Without interfering with the soil, I now lay across the track some large sheets of paper, newspapers, keeping them in position with a few small stones. In front of this carpet, which completely alters the appearance of the road, without removing any sort of scent that it may possess, the Ants hesitate even longer than before any of my other snares, including the torrent. They are compelled to make manifold attempts, reconnaissances to right and left, forward movements and repeated retreats, before venturing altogether into the unknown zone. The paper straits are crossed at last and the march resumed as usual.

Another ambush awaits the Amazons some distance farther on. I have divided the track by a thin layer of yellow sand, the ground itself being grey. This change of colour alone is enough for a moment to disconcert the Ants, who again hesitate in the same way, though not for so long, as they did before the paper. Eventually, this obstacle is overcome like the others.

As neither the stretch of sand nor the stretch of paper got rid of any scented effluvia with which the trail may have been impregnated, it is patent that, as the Ants hesitated and stopped in the same way as before, they find their way not by sense of smell, but really and truly by sense of sight; for, every time that I alter the appearance of the track in any way whatever—whether by my destructive broom, my streaming water, my green mint, my paper carpet or my golden sand—the returning column calls a halt, hesitates and attempts to account for the changes that have taken place. Yes, it is sight, but a very dull sight, whose horizon is altered by the shifting of a few bits of gravel. To this short sight, a strip of paper, a bed of mint-leaves, a layer of yellow sand, a stream of water, a furrow made by the broom, or even lesser modifications are enough to transform the landscape; and the regiment, eager to reach home as fast as it can with its loot, halts uneasily on beholding this unfamiliar scenery. If the doubtful zones are at length passed, it is due to the fact that fresh attempts are constantly being made to cross the doctored strips and that at last a few Ants recognize well-known spots beyond them. The others, relying on their clearer-sighted sisters, follow.

Sight would not be enough, if the Amazon had not also at her service a correct memory for places. The memory of an Ant! What can that be? In what does it resemble ours? I have no answers to these questions; but a few words will enable me to prove that the insect has a very exact and persistent recollection of places which it has once visited. Here is something which I have often witnessed. It sometimes happens that the plundered Ant-hill offers the Amazons a richer spoil than the invading column is able to carry away. Or, again, the region visited is rich in Ant-hills. Another raid is necessary, to exploit the site thoroughly. In such cases, a second expedition takes place, sometimes on the next day, sometimes two or three days later. This time, the column does no reconnoitring on the way: it goes straight to the spot known to abound in nymphs and travels by the identical path which it followed before. It has sometimes happened that I have marked with small stones, for a distance of twenty yards, the road pursued a couple of days earlier and have then found the Amazons proceeding by the same route, stone by stone:

'They will go first here and then there,' I said, according to the position of the guide-stones.
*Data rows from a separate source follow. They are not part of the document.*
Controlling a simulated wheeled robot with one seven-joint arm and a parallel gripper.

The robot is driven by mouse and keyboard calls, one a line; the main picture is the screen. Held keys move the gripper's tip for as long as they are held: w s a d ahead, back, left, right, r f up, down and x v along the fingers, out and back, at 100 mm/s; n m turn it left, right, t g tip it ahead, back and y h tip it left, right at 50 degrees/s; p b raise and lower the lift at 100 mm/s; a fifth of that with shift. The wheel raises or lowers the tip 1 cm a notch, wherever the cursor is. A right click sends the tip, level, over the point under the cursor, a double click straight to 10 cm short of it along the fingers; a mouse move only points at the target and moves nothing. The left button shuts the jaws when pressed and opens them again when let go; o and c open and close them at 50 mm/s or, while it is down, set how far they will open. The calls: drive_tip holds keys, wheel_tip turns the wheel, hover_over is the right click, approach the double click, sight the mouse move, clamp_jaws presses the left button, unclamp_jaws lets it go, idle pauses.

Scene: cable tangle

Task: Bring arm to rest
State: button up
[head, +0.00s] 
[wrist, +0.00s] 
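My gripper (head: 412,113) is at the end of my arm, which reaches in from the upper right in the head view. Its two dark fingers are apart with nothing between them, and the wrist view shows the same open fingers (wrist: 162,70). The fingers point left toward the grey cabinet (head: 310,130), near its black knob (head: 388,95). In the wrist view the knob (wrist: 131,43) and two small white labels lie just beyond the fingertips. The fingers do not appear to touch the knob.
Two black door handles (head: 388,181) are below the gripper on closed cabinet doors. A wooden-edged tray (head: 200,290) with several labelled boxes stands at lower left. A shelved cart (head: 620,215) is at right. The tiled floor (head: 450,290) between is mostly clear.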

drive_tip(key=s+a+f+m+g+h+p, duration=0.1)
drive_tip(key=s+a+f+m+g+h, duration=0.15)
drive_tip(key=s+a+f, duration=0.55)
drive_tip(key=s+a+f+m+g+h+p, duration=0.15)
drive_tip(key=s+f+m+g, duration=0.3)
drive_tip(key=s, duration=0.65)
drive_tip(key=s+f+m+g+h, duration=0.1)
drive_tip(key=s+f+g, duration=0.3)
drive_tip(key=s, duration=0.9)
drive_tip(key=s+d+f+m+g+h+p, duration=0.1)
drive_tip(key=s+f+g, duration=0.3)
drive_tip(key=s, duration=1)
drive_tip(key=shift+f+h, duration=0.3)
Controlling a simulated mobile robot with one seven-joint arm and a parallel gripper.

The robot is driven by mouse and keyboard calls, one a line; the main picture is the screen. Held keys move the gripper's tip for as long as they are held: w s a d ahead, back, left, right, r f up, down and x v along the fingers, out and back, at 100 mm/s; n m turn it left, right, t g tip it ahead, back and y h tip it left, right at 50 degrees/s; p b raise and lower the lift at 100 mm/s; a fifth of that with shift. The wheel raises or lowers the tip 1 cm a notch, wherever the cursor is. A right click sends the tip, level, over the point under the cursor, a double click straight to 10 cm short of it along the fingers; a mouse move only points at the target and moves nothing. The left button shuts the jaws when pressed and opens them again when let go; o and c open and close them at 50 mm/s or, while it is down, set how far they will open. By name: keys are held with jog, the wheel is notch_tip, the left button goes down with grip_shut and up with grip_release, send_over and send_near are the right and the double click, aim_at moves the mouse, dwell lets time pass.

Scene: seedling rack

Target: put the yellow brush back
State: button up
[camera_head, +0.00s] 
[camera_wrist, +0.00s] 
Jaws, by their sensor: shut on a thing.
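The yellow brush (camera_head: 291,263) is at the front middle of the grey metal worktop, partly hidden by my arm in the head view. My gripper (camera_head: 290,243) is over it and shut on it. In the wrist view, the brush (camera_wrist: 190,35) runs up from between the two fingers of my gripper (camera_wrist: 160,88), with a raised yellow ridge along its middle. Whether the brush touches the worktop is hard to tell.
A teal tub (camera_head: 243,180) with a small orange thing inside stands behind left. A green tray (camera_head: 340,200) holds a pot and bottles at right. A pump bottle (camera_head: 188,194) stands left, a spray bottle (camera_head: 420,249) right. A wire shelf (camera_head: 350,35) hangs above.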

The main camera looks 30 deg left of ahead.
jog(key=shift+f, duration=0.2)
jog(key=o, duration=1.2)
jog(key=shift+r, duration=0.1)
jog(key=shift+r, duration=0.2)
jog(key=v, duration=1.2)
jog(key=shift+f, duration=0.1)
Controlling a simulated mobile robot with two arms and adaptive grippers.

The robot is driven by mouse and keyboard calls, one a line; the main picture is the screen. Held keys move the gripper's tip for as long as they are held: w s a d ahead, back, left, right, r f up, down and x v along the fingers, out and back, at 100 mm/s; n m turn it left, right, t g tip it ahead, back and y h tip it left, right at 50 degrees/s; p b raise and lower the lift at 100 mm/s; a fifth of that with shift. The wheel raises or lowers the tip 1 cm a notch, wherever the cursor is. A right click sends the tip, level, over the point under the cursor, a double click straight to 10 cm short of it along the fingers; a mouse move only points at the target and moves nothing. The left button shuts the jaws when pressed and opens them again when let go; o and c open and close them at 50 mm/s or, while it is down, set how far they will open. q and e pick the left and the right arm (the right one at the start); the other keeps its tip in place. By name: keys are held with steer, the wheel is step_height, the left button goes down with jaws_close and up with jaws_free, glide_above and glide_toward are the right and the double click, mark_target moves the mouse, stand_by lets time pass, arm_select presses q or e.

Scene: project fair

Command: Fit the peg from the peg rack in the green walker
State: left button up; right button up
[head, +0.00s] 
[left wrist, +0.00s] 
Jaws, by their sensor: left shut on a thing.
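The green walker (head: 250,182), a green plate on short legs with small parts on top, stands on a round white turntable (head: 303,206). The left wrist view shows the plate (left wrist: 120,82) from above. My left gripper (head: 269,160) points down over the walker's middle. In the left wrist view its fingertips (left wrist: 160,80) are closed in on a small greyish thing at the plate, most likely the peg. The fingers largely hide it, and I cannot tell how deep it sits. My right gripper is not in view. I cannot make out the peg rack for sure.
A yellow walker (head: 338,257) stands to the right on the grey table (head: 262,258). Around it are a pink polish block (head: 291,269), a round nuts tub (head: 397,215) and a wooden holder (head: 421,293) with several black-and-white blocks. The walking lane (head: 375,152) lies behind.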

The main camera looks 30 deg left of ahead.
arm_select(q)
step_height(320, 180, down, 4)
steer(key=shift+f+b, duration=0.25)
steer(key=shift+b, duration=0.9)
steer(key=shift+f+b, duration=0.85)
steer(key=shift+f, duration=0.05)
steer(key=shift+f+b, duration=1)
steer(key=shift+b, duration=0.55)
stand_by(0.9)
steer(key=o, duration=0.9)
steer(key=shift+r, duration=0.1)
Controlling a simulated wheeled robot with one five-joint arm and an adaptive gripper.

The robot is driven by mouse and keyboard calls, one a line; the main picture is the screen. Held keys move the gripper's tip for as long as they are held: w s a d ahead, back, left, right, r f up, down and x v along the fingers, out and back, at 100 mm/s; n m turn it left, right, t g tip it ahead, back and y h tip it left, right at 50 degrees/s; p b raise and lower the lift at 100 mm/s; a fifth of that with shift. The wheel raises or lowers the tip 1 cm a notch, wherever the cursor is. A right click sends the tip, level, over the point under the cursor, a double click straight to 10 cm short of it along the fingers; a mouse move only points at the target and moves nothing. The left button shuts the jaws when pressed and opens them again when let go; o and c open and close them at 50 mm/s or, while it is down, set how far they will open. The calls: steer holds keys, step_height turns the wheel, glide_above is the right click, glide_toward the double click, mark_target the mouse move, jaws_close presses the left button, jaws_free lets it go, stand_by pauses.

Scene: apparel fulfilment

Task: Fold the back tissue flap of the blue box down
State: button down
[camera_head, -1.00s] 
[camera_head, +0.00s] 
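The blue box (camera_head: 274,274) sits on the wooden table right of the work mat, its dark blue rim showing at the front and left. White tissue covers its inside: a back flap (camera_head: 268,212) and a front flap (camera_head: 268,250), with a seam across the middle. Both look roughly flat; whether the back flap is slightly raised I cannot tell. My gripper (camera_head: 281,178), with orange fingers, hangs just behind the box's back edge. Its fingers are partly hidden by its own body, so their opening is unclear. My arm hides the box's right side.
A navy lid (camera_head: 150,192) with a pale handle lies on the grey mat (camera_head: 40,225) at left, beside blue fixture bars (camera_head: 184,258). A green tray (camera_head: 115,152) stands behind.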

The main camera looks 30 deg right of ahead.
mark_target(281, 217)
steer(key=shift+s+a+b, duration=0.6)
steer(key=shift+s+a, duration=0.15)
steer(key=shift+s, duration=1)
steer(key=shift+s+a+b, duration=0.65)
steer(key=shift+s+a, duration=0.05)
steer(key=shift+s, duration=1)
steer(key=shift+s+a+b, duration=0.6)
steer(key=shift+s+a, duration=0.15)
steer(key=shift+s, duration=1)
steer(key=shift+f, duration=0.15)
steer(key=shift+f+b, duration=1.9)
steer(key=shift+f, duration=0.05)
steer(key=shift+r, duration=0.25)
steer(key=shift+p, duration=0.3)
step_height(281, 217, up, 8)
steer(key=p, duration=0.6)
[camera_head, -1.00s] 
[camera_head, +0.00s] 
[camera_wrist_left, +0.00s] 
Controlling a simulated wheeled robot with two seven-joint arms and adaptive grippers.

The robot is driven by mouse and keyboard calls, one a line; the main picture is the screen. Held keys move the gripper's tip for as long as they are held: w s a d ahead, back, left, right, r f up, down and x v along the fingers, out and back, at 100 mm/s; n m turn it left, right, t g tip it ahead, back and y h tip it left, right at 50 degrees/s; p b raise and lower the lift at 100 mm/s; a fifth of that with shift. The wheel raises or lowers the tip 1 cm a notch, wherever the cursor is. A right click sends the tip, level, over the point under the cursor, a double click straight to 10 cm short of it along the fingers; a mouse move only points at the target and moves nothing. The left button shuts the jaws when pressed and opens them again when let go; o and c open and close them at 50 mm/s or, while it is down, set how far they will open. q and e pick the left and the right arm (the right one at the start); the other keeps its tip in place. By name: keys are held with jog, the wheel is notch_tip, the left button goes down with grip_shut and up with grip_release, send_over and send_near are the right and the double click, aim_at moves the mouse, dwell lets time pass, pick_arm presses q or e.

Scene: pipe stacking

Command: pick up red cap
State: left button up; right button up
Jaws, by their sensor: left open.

And they would, in fact, go first here and then there, skirting my line of pebbles, without any noticeable deviation.

Can one believe that odoriferous emanations diffused along the route are going to last for several days? No one would dare to suggest it. It must, therefore, be sight that directs the Amazons, sight assisted by a memory for places. And this memory is tenacious enough to retain the impression until the next day and later; it is scrupulously faithful, for it guides the column by the same path as on the day before, across the thousand irregularities of the ground.

How will the Amazon behave when the locality is unknown to her? Apart from topographical memory, which cannot serve her here, the region in which I imagine her being still unexplored, does the Ant possess the Mason-bee's sense of direction, at least within modest limits, and is she able thus to regain her Ant-hill or her marching column?

The different parts of the garden are not all visited by the marauding legions to the same extent: the north side is exploited by preference, doubtless because the forays in that direction are more productive. The Amazons, therefore, generally direct their troops north of their barracks; I seldom see them in the south. This part of the garden is, if not wholly unknown, at least much less familiar to them than the other. Having said that, let us observe the conduct of the strayed Ant.

I take up my position near the Ant-hill; and, when the column returns from the slave-raid, I force an Ant to step on a leaf which I hold out to her. Without touching her, I carry her two or three paces away from her regiment: no more than that, but in a southerly direction. It is enough to put her astray, to make her lose her bearings entirely. I see the Amazon, now replaced on the ground, wander about at random, still, I need hardly say, with her booty in her mandibles; I see her hurry away from her comrades, thinking that she is rejoining them; I see her retrace her steps, turn aside again, try to the right, try to the left and grope in a host of directions, without succeeding in finding her whereabouts. The pugnacious, strong-jawed slave-hunter is utterly lost two steps away from her party. I have in mind certain strays who, after half an hour's searching, had not succeeded in recovering the route and were going farther and farther from it, still carrying the nymph in their teeth. What became of them? What did they do with their spoil? I had not the patience to follow those dull-witted marauders to the end.